Years later the same empathy was seen in ‘Swamy and Friends’ (July 2021), describing the tragic death of Father Stan Swamy in prison: “If you had no mai-bap, you were left to fate; no bail, more jail”.

It was a great achievement for a police man like Keki to become such a renowned poet even at a young age and to win the Sahitya Akademi Award for his collection of poems The Keeper of The Dead in 1984. Another book of poems, Landscapes, won him the Commonwealth Poetry Award (Asia) in 1987. His first novel For Pepper and Christ (2009) was shortlisted for the Commonwealth Fiction prize in 2010.

How did he do it? One of his common ways to ‘recharge’ his creative mind was by holding small marbles in his palm and gently shaking them! I found that in between his heavy official work, he would take time off, go into isolation in his own house and produce those gems of books.
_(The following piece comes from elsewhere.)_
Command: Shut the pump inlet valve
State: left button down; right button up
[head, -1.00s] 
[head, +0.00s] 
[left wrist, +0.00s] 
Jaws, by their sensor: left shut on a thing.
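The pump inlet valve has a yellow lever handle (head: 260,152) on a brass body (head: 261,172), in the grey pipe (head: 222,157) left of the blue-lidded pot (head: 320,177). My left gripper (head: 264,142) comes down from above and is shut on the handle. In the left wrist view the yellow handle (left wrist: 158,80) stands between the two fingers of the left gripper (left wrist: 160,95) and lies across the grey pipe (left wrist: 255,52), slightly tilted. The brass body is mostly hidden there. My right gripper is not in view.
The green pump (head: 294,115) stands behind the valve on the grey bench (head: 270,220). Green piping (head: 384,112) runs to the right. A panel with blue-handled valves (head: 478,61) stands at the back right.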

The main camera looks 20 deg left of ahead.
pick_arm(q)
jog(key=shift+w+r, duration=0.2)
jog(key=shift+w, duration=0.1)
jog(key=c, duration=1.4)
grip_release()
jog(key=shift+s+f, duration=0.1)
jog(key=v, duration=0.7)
Of all his works, my favourite is For Pepper and Christ, which gives a fictional account of Vasco da Gama’s voyage to my home state Kerala. I was amazed how he could describe the 15th-16th century Calicut (Kozhikode) with such precision, not having visited that city even once. He told me that he used to do research for the book at the American University library in Cairo while visiting his younger daughter Rookzain.

My other favourite is his ‘Map-Maker’ poem (2002): “Perhaps I’ll wake up on some alien shore in the shimmer of an aluminium dawn, to find the sea talking to itself and rummaging among the lines I’ve drawn; looking for something, a voyager perhaps, gnarled as a thorn tree in whose loving hands, those map lines of mine, somnambulant, will wake and pulse and turn to shoreline, sand”.

It is said that sometimes creative writers turn out to be good intelligence officers as both need curiosity, observation, imagination and constant questioning to find answers. That was true of Keki.

Vappala Balachandran, a former special secretary in the cabinet secretariat, is the author of four books. Views personal.